The counter-argument will no doubt come that by this standard, all morality is relative.  You or I have no reason to say that murder or rape are wrong, only that in our opinion they are.  But this will not stand a moment's thought.  Some standards are universal among humans because they are basic to what is needed for a society to survive - the wrongness of murder, for instance, as explained above.  But more importantly, just because something is decided by humans, it does not follow that it is decided by each individual human for themselves.  The English language, for instance, is clearly a human creation - no-one but the most uneducated (and mythical) American Congressman would claim it is given to us by God.  Yet clearly there are right and wrong uses of English - decided not by the individual, but by a broad consensus. 

So with morality.  We decide it - not as individuals, but as a group.  And yes, different groups can have different moral opinions, and yes that can make it hard in cases such as female genital mutilation, where different groups have opposing moralities.  All we can do is try to influence. 

Secondly, contra Craig, theists can have no divine basis for morality. 

This is essentially the Euthyphro argument, which predates your co-panelists' religion, and with which I cannot believe you are not familiar.  It breaks down into two options. 

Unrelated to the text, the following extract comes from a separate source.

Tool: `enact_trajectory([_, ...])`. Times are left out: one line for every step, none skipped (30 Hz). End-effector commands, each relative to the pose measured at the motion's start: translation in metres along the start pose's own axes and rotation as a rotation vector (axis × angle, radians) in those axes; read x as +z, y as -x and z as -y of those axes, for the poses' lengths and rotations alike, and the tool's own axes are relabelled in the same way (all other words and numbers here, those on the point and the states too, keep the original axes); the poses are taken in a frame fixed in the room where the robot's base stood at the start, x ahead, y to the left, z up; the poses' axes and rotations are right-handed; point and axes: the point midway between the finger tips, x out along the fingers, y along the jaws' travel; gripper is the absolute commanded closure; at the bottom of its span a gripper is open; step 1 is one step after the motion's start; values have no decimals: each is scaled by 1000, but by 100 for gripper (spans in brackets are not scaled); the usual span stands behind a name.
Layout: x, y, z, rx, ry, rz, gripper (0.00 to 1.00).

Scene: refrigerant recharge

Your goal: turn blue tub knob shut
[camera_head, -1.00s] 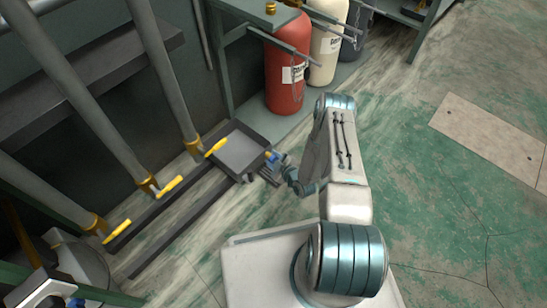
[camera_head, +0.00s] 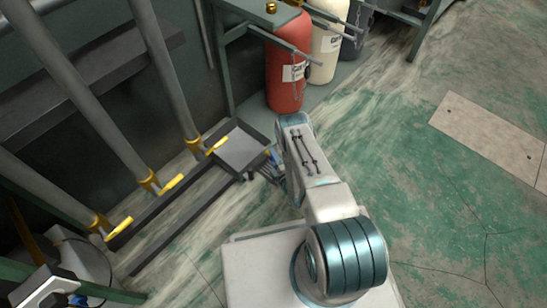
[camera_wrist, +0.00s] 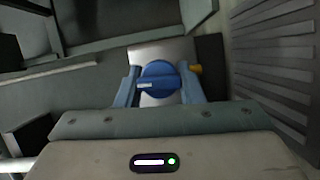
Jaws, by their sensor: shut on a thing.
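The blue knob (camera_wrist: 160,82) is in the middle of the wrist view, round with a pale mark on its left half. My gripper (camera_wrist: 162,92) has one blue finger on each side of it and is shut on it. A pale metal plate lies behind the knob. In the head view my arm covers most of the gripper, and the knob cannot be made out clearly. The grey tray-like tub (camera_head: 243,150) stands just left of my gripper there.
Pipes with yellow lever handles (camera_head: 172,181) run along the left wall. A red cylinder (camera_head: 287,70) and a cream cylinder (camera_head: 328,45) stand behind my arm. The green floor (camera_head: 430,210) on the right is clear, with a beige plate (camera_head: 490,135) on it.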

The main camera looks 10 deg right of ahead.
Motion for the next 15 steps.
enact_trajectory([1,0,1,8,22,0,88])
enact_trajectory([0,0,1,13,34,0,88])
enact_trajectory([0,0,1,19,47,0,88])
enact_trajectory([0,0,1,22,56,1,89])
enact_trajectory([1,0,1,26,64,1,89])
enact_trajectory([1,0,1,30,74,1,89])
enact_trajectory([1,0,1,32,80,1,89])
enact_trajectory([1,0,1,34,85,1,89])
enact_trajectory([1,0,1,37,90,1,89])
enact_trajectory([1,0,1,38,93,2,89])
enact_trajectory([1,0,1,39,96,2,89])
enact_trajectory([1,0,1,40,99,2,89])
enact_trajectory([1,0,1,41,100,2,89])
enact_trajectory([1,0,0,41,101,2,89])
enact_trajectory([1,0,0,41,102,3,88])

The first option is that God doesn't make things right or wrong, He merely tells us what is right and wrong. 
There are numerous problems with this - you dwelt extensively on the problem of how people know what God wants - but perhaps the most basic is that it leaves the theist in the same position Craig claims you are in - if God does not create morality, the theist is left with no explanation for its existence. 

So it would seem that Craig is forced to the second horn of the dilemma, that God actually decides what is right and what is wrong.  Unfortunately, this fares no better. 

For a start, it is every bit as arbitrary as Craig's caricature of relative morality.  'Before' (if I can use the word metaphorically) God decided murder was wrong, there was nothing at all wrong with it.  Had God decided that murder and rape were true virtues and helping little old ladies across the road was the greatest sin, that would be true.  And indeed, if God changed his mind (and, as an orthodox Christian, Craig is commited to the idea of a Old and a New Covenant), murder might become a moral virtue tomorrow.  (As you pointed out at length, how would we even know that this had happened?) 

It is tempting to think that the response to this is to say that the Christian God would never make murder good, because to do so would be evil - but this assumes that there is something inherently wrong with murder.  But that takes us right back to the first horn of the dilemma, where God can't make things right or wrong, and we've already seen that that fails. 

So in fact, Christian theists can have no basis for their morality unless they are prepared to join us secularists.  This is a debate that Craig and his like cannot win - and, whilst it requires some length to be made convincingly, I think your time would have been better spent there than in the task of trying to prove that no good has ever come of religion. 

I sincerely hope that we have not heard the last of your voice in this field; but I also hope that you can find the intellectual rigour to match your turn of phrase.